To find employers actively recruiting military members who are transitioning into the civilian world, visit G.I.Jobs.com!
7. You’d Be Throwing Away Free Money Not To Do It
If someone offered you free money, would you take it? What if they offered you something other than cash, but that still had a value worth thousands of dollars?
A college degree is a valuable commodity that you will keep for the rest of your life. If the military is willing to pay for it, why wouldn’t you accept? Of course, you have to invest your time and energy into taking the classes, but consider how many college students would love to trade places and have their tuition paid for?
US News notes that the average cost of in-state tuition and fees at ranked public universities is $10,338 a year for students attending full-time. A private university averages $38,185.
Considering an enlisted military member would only be able to attend part-time, it might take seven years or more to finish a traditional 120-credit hour, “four-year” bachelor’s program. A part-time master’s degree may take two or three years to complete.

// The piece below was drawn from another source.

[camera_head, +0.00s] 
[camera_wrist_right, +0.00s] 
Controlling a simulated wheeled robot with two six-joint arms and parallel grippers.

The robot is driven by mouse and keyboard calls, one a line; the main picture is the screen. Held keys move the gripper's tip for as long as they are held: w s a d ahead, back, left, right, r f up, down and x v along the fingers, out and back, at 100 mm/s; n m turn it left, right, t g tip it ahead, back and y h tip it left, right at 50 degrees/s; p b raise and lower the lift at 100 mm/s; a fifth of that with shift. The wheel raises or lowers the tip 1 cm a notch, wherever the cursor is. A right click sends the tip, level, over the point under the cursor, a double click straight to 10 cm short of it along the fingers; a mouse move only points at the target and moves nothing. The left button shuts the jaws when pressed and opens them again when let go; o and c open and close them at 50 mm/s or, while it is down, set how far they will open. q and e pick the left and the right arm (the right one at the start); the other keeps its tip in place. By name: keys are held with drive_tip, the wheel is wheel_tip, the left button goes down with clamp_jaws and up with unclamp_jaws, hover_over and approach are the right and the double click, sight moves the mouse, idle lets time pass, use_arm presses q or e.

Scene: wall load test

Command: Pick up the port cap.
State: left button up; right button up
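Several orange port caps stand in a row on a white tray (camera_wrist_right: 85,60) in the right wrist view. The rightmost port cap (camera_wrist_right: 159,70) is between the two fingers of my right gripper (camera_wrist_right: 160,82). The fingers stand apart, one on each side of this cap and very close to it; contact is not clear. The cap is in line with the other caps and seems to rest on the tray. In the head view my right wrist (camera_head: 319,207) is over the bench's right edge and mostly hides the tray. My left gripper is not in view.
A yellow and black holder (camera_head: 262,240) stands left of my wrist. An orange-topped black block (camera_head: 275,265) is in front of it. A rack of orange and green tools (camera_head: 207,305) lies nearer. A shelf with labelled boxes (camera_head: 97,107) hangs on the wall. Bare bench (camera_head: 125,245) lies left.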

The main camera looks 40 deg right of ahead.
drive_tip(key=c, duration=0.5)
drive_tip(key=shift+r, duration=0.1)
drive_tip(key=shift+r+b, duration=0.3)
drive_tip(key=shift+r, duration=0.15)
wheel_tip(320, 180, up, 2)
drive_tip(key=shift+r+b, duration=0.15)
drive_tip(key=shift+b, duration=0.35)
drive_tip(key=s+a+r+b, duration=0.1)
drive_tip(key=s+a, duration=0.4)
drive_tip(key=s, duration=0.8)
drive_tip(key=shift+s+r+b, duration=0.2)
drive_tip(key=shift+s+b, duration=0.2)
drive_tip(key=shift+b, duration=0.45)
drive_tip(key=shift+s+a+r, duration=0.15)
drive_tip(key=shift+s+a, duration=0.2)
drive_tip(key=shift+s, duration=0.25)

The TA program covers $250 per semester hour or $4,000 – $4,500 per fiscal year (figures vary based on the branch of service and other factors). TA can pay for classes leading to an associate, bachelor’s, or master’s degree.
So, if an enlisted member used TA to pay for a bachelor’s that took seven years to finish (going part-time), they could potentially receive up to $31,500 in free tuition. Add a master’s, and you could get up to an extra $13,500 in TA benefits. In total, that’s up to $45,000 in free college money, without ever touching your GI Bill. Clearly, TA is not a benefit anyone should throw away lightly!